=== OBJECTIVE ===
From the records below, copy every line that contains the word "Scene".

____

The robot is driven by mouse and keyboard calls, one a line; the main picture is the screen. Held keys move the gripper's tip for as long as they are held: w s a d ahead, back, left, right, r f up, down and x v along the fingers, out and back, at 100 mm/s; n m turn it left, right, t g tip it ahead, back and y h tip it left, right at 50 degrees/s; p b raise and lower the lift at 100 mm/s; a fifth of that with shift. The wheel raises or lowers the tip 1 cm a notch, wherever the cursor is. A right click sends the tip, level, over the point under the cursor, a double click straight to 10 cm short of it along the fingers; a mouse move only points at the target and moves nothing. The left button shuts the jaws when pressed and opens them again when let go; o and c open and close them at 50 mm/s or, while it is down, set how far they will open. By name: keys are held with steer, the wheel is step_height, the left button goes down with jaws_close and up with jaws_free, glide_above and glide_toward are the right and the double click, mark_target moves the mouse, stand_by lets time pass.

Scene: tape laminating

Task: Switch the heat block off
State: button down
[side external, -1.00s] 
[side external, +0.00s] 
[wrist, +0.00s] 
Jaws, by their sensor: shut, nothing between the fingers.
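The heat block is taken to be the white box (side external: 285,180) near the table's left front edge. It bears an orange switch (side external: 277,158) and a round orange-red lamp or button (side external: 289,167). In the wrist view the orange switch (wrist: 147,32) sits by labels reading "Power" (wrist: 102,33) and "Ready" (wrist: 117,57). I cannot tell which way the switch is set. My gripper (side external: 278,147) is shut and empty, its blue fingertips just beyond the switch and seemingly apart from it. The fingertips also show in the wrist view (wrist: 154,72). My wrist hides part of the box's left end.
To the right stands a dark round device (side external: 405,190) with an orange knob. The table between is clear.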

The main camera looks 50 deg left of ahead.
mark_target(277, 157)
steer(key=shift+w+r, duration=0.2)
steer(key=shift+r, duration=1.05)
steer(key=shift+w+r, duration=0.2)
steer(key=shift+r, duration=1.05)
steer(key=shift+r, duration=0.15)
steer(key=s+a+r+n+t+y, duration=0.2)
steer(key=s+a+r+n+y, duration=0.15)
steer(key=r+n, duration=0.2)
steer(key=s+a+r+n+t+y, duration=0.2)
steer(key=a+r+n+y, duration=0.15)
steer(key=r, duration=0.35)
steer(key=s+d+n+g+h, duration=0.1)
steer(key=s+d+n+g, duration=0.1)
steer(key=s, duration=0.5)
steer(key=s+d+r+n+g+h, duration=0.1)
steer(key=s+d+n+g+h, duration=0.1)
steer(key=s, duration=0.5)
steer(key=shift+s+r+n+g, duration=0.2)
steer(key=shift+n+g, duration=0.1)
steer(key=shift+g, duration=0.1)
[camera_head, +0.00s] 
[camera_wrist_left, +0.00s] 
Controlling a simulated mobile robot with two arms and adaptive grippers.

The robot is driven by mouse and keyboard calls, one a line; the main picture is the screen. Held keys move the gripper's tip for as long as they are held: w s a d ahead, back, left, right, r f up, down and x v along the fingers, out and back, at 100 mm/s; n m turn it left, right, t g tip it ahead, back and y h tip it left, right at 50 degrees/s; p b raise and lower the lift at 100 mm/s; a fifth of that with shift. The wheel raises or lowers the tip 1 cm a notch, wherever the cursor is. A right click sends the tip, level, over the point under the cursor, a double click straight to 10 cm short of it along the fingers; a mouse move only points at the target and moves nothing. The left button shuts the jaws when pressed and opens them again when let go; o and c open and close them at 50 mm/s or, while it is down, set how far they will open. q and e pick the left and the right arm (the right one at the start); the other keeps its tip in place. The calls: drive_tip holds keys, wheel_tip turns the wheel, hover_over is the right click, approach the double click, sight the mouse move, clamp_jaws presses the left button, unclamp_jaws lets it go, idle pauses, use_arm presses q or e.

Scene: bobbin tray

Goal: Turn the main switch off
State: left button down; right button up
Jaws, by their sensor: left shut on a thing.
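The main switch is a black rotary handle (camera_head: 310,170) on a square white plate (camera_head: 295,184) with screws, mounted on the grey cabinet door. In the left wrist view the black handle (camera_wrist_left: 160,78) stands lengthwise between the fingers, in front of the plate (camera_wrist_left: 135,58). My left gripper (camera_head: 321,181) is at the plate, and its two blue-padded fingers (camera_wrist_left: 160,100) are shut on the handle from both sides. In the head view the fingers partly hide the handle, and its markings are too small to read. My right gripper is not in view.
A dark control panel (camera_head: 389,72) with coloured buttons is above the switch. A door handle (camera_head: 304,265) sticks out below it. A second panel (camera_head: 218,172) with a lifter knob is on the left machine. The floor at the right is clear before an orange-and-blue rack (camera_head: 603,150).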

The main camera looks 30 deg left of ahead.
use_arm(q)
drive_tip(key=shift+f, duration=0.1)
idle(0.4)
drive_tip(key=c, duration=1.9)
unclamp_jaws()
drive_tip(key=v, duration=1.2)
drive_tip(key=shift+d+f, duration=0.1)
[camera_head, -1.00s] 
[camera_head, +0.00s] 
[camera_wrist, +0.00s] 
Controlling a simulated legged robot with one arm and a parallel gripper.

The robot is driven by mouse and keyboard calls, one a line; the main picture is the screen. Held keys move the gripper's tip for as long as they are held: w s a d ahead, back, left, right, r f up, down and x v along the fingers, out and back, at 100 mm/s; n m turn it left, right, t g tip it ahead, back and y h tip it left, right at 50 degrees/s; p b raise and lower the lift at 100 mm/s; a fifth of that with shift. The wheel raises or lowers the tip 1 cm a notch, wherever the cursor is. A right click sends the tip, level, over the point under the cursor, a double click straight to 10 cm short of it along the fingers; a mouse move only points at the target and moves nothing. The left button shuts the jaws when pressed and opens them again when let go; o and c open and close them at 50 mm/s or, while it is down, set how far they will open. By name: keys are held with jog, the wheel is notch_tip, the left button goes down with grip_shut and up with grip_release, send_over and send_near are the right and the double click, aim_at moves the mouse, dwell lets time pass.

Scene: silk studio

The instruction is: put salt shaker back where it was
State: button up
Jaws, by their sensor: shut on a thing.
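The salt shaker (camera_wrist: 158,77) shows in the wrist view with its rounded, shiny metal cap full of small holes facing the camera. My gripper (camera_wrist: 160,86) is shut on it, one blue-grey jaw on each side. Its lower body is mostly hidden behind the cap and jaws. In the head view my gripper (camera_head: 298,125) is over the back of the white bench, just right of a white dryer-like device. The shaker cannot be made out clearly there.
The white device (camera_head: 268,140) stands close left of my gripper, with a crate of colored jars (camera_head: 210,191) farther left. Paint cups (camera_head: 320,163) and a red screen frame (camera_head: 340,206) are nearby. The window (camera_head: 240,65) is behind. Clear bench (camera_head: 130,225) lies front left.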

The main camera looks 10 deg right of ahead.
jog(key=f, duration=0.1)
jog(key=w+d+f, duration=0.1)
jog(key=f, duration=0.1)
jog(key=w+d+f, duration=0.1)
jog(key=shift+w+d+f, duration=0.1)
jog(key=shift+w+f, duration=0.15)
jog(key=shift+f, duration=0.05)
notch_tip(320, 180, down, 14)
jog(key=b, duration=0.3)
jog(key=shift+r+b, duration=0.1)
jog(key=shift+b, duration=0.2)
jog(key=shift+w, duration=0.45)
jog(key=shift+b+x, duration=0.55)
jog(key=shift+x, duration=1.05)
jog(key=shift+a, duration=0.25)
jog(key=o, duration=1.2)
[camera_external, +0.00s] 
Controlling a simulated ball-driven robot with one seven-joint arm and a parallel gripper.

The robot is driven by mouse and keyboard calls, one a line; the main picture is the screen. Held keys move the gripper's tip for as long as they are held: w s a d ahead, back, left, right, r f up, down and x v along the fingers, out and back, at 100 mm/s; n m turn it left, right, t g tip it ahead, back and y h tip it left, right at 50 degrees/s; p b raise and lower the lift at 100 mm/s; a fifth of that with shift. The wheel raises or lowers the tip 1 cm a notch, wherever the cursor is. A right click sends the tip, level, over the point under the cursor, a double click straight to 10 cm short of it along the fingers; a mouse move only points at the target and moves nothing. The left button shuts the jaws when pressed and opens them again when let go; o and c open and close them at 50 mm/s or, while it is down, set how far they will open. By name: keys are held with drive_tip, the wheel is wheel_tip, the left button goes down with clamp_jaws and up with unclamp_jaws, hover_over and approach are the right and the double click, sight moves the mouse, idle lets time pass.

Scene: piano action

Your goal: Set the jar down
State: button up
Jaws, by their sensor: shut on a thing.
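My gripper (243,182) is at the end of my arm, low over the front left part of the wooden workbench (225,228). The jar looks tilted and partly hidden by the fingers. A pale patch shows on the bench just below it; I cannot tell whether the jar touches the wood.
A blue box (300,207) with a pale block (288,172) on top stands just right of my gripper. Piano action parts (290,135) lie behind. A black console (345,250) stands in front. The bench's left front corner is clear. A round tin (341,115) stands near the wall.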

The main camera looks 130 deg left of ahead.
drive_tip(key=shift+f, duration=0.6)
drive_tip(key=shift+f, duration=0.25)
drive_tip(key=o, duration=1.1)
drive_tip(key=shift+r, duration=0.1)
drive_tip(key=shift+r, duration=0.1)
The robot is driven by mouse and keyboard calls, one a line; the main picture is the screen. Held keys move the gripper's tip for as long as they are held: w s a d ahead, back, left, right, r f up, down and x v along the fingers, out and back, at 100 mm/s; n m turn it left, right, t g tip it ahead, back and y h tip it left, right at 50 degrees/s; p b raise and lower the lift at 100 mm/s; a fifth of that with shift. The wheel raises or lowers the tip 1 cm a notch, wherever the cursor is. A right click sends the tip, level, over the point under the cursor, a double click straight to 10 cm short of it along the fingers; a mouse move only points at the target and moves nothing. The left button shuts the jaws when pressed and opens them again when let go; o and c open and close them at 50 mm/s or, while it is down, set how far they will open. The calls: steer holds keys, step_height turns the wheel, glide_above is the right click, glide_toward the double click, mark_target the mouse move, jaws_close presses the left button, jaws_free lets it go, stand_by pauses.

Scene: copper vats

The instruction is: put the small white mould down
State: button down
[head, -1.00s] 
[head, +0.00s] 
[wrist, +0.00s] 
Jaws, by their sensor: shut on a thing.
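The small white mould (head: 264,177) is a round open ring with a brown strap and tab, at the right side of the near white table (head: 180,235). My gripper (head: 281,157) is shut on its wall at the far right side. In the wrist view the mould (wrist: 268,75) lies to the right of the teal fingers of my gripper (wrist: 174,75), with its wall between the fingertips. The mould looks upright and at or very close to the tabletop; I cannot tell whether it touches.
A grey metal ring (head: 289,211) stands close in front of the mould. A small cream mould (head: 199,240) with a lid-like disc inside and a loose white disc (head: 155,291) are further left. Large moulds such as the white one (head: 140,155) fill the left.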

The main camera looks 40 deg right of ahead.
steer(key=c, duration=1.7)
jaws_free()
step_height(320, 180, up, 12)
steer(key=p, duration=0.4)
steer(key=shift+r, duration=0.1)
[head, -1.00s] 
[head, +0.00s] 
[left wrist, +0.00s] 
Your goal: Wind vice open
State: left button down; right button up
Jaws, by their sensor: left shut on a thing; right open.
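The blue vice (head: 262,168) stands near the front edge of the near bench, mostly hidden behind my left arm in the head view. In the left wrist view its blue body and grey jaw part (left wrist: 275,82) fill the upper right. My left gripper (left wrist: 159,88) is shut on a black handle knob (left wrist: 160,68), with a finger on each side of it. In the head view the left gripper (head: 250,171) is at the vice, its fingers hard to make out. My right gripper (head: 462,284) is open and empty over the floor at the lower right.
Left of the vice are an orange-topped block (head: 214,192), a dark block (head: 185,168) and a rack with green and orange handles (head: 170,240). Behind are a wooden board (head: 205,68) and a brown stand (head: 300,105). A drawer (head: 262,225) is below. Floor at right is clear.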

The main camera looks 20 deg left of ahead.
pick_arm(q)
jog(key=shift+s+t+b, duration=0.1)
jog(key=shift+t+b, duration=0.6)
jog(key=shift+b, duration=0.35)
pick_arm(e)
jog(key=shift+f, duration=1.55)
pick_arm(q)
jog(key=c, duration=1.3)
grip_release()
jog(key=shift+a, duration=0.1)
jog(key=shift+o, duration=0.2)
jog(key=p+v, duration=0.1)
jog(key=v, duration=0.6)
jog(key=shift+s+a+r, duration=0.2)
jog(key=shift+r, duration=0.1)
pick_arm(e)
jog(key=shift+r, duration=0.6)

____

=== RESPONSE ===
Scene: tape laminating
Scene: bobbin tray
Scene: silk studio
Scene: piano action
Scene: copper vats

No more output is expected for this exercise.